One of the negative withdrawal codes is “expulsion/suspension,” and is something FWPS board member Claire Wilson would like to know more about in the future, she said. For now, there is no distinction whether the student in that category was banned from the school district or simply dropped out.

Graduation rates

Another fact that FWPS is facing with its graduation rates is its partnership in the consortium known as The Road Map Project. As part of that consortium, FWPS has agreed to try and increase the graduation rate to 92 percent by the year 2020. As it sits now, that would amount to an approximate 2.5 to 3 percent increase in graduation rates per year until 2020. This fact sparked some of the most interesting conversation of the Jan. 8 meeting, as board president Tony Moore pondered whether that’s a realistic goal.

“What I’m about to say may be some educational blasphemy, but I don’t understand how you can guarantee anybody to graduate on time or to do anything,” he said. “I don’t know how you guarantee that… every child is going to learn at the same speed and get through the system at 100 percent or 90 percent. … I’m not saying this to lower the bar…But how do we have this expectation that every child is going to get through the system with what they need in 12 years?”

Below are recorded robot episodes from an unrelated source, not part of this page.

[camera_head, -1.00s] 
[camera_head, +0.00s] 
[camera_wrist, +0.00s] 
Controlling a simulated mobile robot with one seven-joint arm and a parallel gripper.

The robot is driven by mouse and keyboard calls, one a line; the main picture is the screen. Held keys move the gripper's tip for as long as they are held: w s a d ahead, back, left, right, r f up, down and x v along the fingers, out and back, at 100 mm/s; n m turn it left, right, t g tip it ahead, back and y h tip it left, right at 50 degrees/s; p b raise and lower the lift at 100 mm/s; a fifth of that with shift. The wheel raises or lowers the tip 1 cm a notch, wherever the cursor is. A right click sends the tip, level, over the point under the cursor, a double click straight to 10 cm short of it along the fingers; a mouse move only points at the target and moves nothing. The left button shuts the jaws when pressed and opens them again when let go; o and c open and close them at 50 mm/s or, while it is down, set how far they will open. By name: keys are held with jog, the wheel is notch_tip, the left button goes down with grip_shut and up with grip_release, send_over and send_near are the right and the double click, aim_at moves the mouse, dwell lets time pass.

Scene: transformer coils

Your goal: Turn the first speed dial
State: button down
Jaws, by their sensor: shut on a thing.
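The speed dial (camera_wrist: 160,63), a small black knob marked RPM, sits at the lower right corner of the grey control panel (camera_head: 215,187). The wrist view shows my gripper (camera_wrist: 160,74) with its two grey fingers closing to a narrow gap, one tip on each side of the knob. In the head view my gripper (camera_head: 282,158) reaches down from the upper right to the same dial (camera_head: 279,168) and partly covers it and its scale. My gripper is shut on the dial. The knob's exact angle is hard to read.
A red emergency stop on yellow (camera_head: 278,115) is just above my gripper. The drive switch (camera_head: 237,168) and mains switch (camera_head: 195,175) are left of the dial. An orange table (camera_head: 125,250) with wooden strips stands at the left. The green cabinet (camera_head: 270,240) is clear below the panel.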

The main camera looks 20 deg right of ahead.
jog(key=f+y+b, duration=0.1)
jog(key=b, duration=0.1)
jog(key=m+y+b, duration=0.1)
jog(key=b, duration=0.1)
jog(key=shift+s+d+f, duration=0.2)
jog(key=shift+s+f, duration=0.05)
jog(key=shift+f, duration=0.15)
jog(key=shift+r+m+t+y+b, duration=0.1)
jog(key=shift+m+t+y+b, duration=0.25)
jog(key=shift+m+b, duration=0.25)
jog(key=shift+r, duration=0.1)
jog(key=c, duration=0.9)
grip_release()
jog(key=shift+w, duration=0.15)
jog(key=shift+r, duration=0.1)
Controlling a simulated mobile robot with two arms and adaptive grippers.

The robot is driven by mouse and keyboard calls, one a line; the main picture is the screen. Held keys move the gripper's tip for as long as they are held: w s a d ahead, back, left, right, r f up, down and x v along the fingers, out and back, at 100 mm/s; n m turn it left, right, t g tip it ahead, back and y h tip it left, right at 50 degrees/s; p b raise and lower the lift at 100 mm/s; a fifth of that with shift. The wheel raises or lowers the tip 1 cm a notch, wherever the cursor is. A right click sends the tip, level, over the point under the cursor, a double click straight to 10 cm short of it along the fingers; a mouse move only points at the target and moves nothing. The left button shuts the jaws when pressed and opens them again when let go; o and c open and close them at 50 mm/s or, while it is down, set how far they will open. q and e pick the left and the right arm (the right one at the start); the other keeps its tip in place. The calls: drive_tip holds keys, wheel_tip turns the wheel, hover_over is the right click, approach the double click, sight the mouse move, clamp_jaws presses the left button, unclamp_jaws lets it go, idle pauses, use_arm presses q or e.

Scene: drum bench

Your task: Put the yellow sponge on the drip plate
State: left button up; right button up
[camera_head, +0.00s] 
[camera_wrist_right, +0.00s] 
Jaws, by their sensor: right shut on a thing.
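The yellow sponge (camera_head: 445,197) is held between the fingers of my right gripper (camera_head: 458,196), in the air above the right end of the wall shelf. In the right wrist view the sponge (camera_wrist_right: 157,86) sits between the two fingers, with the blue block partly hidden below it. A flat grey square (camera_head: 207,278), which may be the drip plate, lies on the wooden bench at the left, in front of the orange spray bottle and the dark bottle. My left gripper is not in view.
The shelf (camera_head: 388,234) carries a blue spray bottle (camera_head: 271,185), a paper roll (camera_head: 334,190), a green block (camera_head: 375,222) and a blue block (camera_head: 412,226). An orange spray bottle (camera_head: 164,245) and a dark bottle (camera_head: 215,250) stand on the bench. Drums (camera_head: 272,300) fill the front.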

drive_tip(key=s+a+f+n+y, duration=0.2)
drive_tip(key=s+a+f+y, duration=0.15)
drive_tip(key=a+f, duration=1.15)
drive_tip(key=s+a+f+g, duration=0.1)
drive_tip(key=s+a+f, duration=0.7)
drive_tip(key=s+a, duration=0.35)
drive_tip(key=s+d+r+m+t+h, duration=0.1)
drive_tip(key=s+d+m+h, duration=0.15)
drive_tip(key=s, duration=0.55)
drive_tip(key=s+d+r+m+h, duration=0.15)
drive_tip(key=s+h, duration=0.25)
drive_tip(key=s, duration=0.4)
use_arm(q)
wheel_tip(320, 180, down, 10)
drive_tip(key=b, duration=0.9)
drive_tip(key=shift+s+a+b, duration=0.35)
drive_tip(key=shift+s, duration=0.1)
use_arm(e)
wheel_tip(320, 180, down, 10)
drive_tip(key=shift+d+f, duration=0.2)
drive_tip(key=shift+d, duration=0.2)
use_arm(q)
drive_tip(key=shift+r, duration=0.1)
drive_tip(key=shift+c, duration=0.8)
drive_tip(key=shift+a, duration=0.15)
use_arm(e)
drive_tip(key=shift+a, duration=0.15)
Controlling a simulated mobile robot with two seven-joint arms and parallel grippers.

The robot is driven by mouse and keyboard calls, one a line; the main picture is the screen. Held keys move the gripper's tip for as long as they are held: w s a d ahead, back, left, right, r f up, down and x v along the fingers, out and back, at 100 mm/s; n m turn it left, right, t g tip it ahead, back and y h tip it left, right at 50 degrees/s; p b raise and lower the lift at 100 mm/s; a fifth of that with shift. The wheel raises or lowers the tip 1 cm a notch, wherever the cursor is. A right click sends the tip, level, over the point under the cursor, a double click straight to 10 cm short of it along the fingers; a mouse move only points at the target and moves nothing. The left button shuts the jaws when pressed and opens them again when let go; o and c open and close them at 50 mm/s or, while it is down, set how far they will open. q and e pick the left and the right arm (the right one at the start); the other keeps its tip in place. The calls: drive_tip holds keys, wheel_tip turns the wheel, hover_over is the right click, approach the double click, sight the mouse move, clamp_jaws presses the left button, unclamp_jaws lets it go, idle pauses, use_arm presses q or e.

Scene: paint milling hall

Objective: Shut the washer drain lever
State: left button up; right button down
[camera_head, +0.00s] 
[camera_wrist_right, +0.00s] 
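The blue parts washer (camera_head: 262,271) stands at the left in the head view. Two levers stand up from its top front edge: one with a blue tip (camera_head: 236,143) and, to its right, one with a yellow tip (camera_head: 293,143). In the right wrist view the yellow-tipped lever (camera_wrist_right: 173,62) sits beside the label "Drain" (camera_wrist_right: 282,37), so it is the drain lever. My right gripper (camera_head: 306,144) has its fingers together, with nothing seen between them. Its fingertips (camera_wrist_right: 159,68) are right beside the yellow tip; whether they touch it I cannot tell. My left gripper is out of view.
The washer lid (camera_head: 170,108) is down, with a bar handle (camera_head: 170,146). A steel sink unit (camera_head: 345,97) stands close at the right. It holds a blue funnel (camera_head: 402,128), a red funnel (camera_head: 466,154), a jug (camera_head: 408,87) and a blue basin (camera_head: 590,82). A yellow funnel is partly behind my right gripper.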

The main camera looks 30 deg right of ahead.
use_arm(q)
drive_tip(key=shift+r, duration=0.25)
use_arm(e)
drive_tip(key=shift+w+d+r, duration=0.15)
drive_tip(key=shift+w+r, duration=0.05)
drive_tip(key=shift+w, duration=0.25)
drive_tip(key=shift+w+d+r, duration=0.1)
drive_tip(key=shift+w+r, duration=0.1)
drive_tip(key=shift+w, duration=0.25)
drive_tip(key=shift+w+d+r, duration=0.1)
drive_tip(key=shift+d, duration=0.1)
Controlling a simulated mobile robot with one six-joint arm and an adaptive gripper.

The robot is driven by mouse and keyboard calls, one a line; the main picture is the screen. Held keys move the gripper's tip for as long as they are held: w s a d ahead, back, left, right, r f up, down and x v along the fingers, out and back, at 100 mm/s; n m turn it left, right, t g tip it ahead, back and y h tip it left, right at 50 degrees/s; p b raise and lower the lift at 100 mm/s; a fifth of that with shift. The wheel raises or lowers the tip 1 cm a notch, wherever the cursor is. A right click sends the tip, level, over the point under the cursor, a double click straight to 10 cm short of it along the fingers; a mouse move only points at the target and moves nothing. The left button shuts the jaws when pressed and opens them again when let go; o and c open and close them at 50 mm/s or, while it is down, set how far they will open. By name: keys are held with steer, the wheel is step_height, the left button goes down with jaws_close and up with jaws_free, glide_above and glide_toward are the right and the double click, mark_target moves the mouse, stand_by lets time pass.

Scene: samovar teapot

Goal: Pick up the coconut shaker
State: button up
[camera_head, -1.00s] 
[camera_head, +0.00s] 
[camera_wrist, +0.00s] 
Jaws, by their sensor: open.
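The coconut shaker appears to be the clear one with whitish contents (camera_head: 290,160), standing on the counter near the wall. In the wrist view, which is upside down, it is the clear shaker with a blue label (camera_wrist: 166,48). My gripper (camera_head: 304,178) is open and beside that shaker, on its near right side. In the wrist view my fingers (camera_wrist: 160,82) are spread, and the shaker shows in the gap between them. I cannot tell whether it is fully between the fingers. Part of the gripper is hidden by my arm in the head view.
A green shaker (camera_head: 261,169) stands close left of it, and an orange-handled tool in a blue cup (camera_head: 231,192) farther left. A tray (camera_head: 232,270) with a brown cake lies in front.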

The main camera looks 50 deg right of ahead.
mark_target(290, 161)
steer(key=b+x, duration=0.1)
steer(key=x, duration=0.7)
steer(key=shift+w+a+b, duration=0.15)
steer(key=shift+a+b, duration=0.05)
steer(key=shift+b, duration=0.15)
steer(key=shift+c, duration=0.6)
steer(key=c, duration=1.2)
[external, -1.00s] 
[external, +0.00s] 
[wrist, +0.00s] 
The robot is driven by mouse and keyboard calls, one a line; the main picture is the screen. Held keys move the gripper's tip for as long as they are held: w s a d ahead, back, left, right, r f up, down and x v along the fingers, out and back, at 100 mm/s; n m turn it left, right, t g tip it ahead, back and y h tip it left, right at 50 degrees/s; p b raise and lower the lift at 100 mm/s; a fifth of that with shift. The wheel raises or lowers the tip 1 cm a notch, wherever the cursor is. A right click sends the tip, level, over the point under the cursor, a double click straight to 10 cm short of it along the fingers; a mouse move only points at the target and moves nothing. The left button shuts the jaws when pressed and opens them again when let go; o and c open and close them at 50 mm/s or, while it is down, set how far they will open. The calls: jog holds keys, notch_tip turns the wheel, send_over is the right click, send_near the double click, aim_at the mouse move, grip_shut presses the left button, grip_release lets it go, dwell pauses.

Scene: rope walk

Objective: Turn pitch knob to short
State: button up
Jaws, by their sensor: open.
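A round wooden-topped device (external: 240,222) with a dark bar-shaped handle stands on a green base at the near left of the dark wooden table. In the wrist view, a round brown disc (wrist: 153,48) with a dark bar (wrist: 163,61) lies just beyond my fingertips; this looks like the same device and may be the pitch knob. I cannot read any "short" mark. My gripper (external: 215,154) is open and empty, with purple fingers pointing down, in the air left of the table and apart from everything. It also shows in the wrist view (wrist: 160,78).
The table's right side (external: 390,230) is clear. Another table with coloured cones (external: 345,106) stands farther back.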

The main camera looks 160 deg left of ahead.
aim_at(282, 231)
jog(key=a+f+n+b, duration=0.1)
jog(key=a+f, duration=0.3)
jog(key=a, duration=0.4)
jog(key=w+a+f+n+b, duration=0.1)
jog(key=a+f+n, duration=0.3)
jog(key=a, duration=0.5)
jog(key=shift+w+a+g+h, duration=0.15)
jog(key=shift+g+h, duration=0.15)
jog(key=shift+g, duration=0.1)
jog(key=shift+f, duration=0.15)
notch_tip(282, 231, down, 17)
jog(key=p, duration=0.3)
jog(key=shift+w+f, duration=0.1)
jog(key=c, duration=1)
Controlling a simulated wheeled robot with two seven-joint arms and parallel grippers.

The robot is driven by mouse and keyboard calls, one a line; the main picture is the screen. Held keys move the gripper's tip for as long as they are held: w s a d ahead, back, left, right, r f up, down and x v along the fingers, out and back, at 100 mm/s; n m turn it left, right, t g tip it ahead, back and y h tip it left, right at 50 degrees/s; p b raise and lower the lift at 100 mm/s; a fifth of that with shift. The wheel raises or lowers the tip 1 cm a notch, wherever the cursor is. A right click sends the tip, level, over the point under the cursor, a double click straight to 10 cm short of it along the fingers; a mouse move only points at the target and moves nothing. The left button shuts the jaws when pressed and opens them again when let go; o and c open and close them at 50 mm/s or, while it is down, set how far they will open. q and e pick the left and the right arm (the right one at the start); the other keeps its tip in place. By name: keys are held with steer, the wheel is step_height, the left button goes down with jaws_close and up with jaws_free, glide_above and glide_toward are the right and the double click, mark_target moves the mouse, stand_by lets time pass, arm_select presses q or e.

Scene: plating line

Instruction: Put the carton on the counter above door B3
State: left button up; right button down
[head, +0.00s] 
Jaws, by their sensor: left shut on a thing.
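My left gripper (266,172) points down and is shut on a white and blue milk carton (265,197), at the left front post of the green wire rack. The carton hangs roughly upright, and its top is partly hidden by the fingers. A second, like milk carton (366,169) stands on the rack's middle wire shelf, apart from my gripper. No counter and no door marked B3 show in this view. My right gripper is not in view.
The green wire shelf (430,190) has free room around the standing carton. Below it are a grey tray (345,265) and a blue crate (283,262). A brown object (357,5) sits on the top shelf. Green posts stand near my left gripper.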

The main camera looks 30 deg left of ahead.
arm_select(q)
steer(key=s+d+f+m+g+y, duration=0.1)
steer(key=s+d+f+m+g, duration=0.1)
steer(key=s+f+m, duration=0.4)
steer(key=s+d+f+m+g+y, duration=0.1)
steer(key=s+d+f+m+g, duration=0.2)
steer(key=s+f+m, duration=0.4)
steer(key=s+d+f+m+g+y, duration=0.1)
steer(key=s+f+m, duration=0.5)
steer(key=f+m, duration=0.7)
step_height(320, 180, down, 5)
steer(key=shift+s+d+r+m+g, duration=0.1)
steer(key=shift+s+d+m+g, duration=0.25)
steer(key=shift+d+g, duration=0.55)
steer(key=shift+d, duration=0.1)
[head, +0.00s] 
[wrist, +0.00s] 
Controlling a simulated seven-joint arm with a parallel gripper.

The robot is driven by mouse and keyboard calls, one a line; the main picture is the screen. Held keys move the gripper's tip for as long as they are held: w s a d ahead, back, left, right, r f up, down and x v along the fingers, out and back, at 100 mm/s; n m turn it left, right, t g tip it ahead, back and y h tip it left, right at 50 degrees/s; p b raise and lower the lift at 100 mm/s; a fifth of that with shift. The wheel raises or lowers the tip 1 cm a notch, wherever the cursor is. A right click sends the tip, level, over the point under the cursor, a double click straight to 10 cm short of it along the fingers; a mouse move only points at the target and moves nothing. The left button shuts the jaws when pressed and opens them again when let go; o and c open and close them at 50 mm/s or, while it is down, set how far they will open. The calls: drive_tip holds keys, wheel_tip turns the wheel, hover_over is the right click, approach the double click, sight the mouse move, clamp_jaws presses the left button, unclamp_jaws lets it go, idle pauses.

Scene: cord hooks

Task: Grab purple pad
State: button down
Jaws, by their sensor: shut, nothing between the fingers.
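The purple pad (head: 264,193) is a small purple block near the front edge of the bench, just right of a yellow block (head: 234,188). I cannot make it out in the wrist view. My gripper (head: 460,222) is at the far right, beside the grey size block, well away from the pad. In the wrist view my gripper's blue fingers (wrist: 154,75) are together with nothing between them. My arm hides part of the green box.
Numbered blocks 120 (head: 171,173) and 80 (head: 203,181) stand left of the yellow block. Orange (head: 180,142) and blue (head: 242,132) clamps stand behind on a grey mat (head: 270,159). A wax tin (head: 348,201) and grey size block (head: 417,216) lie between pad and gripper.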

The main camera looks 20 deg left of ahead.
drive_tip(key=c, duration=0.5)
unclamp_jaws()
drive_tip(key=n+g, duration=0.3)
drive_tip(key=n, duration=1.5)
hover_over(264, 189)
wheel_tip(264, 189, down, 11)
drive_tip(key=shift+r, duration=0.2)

Board member Ed Barney said unrealistic expectations have been a part of the educational field since the adoption of the federal No Child Left Behind law in the early 2000s.

“You’ll find that when No Child Left Behind came into being, they said 100 percent of all students will be at a fourth grade or fifth grade level. And that was flawed from the beginning. An automatic failure point that the federal government created, knowing that the system would fail,” he said.

Board vice-president Angela Griffin said she thinks it’s an issue of probability versus possibility.

“We have to look at each student as an independent learner, and provide resources to make graduation possible for every youth,” she said.